# start of Dataset extract

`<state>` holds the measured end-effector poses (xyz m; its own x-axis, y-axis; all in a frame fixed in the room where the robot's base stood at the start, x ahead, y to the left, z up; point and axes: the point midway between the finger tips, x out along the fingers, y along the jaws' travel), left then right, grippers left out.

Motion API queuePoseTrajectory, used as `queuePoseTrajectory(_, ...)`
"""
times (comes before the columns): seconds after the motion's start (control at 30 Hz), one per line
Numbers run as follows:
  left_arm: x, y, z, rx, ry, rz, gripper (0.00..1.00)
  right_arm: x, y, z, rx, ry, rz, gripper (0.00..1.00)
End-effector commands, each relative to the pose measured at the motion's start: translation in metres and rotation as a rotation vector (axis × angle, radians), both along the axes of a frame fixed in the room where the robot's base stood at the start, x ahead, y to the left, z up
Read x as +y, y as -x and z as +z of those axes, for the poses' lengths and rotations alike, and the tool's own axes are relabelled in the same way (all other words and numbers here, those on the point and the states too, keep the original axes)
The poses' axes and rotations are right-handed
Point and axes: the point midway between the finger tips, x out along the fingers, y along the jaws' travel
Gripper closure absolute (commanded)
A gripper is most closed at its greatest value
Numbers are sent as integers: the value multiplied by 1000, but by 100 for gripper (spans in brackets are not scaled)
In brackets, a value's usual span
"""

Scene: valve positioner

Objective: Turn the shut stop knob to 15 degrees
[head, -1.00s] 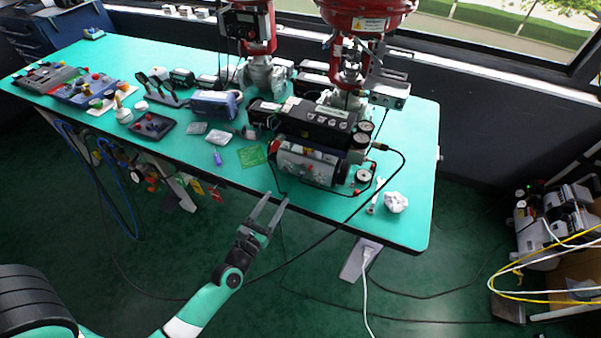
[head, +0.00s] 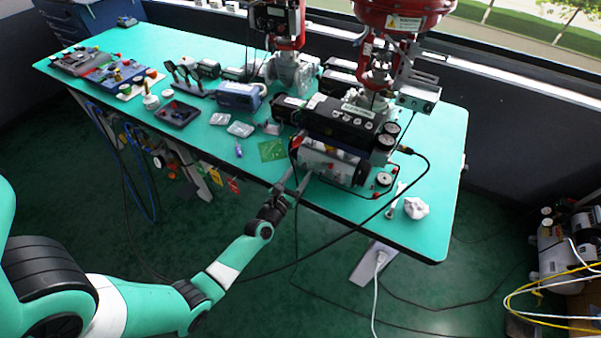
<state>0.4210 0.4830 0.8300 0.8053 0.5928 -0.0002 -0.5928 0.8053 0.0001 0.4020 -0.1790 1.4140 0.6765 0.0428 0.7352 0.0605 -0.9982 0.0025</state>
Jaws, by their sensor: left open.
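The valve positioner (head: 325,119) is a black box with a row of small pale knobs (head: 359,122) on its top, at the back right of the bench. A silver cylindrical unit (head: 330,164) with red parts sits in front of it. I cannot tell which small knob is the shut stop knob. My left gripper (head: 299,174) is open, with its two fingers pointing up at the bench's front edge, just before the left end of the silver unit. I cannot tell whether it touches anything. My right gripper is not in view.
Round gauges (head: 391,128) and a black cable (head: 425,175) are at the positioner's right. A green circuit board (head: 272,151) lies left of the silver unit. The green bench (head: 430,233) is bare at its right front corner.

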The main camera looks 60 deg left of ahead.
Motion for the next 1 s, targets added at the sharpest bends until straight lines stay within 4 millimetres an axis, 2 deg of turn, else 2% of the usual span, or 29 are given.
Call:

# end of Dataset extract

Written problem:
Track down all lines above with the string "midway" and copy them.

Expected answer:
`<state>` holds the measured end-effector poses (xyz m; its own x-axis, y-axis; all in a frame fixed in the room where the robot's base stood at the start, x ahead, y to the left, z up; point and axes: the point midway between the finger tips, x out along the fingers, y along the jaws' travel), left then right, grippers left out.
Point and axes: the point midway between the finger tips, x out along the fingers, y along the jaws' travel

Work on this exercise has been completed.